◆ The task: Retype nothing but the lines from the start of the material up to and including the line with "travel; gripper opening". Pictures don't belong in the copy.
————————
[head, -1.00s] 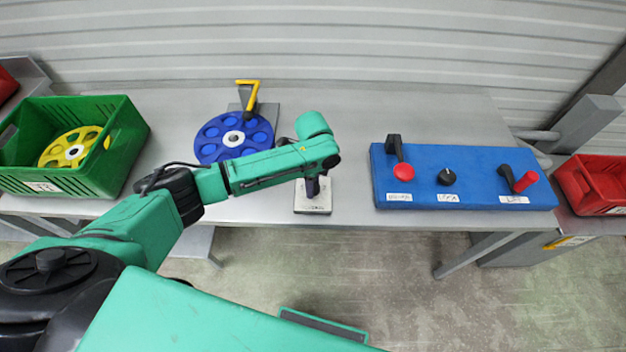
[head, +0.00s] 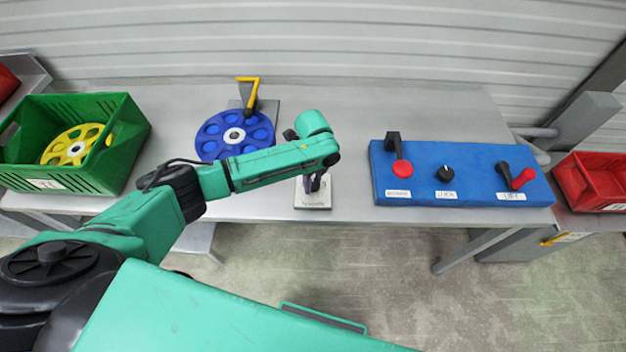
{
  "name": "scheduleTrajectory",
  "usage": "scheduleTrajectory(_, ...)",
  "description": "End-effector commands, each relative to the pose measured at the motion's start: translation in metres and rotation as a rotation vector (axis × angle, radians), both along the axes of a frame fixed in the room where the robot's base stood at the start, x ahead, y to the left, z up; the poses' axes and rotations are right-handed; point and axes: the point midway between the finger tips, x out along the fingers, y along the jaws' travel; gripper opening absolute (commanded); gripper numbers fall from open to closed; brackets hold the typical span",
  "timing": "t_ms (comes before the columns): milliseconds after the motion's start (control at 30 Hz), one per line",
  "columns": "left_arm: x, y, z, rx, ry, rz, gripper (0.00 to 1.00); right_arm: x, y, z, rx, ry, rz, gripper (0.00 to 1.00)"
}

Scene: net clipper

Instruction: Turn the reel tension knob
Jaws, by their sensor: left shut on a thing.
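My left gripper (head: 315,184) points down at the light grey base plate (head: 312,201) in the middle of the table's front edge. Its dark fingers are shut on the reel tension knob, which stands on this plate and is mostly hidden by the fingers and wrist. The plate has a small label at its front, too small to read surely. The blue reel (head: 212,137) lies behind my left forearm, with a yellow crank-shaped arm (head: 251,93) on a grey block beside it. My right gripper is not in view.
A green crate (head: 92,178) holding a yellow reel (head: 72,146) stands at left. A red bin (head: 590,184) is at far right. The table's back middle is clear.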

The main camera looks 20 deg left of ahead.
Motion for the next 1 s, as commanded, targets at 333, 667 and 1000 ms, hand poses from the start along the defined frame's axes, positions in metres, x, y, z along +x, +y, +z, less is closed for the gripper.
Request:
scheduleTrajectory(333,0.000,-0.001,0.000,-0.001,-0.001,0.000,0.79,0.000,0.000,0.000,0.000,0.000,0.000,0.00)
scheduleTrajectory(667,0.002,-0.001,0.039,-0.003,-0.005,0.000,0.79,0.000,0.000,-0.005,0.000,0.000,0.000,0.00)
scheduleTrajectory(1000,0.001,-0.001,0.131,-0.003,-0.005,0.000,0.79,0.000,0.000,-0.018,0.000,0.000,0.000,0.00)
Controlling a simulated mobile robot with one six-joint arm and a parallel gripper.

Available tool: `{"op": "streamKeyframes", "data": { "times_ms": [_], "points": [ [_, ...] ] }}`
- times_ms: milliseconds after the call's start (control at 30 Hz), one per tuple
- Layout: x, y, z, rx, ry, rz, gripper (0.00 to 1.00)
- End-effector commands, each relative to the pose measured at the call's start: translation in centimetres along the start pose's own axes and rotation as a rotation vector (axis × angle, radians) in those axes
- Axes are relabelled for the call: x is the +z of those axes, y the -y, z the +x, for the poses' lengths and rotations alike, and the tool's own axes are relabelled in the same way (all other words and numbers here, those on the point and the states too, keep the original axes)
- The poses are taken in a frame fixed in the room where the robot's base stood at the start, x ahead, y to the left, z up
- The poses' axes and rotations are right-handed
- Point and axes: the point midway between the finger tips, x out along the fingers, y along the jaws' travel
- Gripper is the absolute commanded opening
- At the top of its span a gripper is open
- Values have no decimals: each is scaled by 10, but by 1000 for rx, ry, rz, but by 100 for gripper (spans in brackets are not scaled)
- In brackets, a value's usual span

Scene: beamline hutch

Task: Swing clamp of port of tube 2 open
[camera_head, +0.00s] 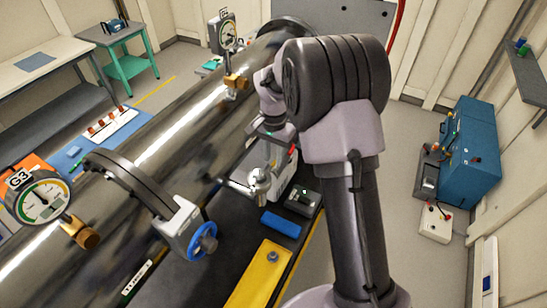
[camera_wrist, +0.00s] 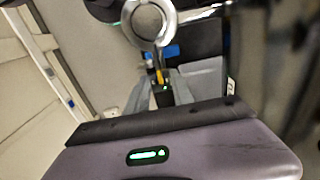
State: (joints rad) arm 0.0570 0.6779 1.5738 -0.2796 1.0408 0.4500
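A large shiny dark tube (camera_head: 150,150) runs diagonally across the head view; I cannot read a tube number on it. A dark curved clamp arm (camera_head: 130,183) with a blue handwheel (camera_head: 203,240) lies across its near part. My gripper (camera_head: 260,181) points down beside the tube's right side, by a small silver bar-like part (camera_head: 237,186). I cannot tell whether they touch. In the wrist view a round grey metal ring (camera_wrist: 150,22) is at the top, beyond my gripper's housing.
Gauge G3 (camera_head: 40,199) and a second gauge (camera_head: 229,38) stand on the tube. A blue block (camera_head: 281,223), a small dark box (camera_head: 304,199) and a yellow plate (camera_head: 260,276) lie below my gripper. A blue cabinet (camera_head: 470,150) stands right.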

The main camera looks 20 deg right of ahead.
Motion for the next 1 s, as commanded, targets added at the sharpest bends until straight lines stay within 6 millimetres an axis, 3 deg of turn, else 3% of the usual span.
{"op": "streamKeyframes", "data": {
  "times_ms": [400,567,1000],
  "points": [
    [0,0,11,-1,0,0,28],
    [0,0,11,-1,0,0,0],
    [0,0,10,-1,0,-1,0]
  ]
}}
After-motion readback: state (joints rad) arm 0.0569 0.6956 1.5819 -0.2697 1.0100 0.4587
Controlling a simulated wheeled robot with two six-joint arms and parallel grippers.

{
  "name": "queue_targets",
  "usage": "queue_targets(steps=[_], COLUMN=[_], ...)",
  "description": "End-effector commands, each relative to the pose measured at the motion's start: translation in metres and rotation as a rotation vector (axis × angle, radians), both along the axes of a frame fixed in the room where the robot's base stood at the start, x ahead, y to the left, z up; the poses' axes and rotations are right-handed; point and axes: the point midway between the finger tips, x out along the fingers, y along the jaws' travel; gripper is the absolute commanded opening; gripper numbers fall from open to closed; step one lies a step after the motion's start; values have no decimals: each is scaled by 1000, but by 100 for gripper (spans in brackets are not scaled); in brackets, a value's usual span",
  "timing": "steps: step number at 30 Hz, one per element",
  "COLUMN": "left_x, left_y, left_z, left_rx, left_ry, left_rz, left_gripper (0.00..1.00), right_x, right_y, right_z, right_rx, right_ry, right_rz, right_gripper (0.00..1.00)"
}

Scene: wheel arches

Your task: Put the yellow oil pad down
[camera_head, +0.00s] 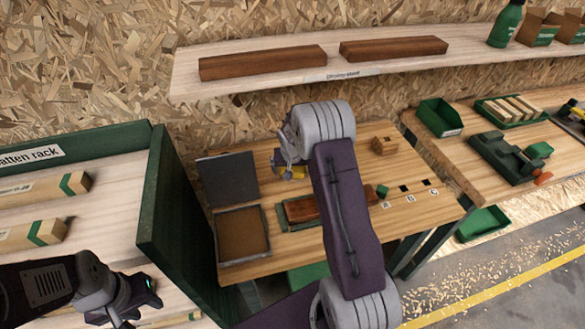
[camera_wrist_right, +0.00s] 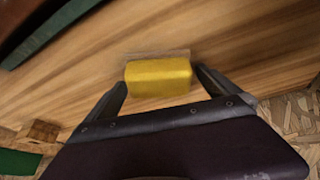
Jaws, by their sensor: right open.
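The yellow oil pad (camera_wrist_right: 158,78) lies between the fingertips of my right gripper (camera_wrist_right: 160,84) in the right wrist view, over the wooden bench top. The fingers are open, one at each end of the pad; I cannot tell whether either touches it. In the head view the pad (camera_head: 296,172) shows as a small yellow patch, partly hidden by my right gripper (camera_head: 284,168). My left gripper (camera_head: 137,300) is at the lower left by the batten rack, away from the pad, and its jaws are not clear.
On the bench (camera_head: 350,143) are an open box (camera_head: 268,232) with a grey lid, a green tray (camera_head: 285,216) holding a brown wooden piece, and a small wooden block (camera_head: 384,145). A shelf (camera_head: 290,79) with two brown bars runs above. The batten rack (camera_head: 160,205) stands left.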

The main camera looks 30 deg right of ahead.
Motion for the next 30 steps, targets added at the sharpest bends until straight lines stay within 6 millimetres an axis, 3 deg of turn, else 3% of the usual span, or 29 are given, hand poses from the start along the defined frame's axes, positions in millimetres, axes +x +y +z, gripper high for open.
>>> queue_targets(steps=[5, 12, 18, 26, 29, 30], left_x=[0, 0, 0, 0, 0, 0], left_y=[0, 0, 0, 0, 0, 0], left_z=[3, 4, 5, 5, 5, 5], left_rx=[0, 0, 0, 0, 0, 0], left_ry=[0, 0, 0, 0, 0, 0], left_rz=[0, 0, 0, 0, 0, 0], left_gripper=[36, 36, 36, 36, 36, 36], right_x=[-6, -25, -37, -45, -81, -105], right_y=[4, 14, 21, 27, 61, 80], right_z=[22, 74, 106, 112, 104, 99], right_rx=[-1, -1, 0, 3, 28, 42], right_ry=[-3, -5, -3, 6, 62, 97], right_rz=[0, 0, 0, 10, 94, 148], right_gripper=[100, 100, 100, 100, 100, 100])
————————
◆ Output for this task:
[head, -1.00s] 
[head, +0.00s] 
{
  "name": "scheduleTrajectory",
  "usage": "scheduleTrajectory(_, ...)",
  "description": "End-effector commands, each relative to the pose measured at the motion's start: translation in metres and rotation as a rotation vector (axis × angle, radians), both along the axes of a frame fixed in the room where the robot's base stood at the start, x ahead, y to the left, z up; the poses' axes and rotations are right-handed; point and axes: the point midway between the finger tips, x out along the fingers, y along the jaws' travel; gripper opening absolute (commanded); gripper numbers fall from open to closed; brackets hold the typical span",

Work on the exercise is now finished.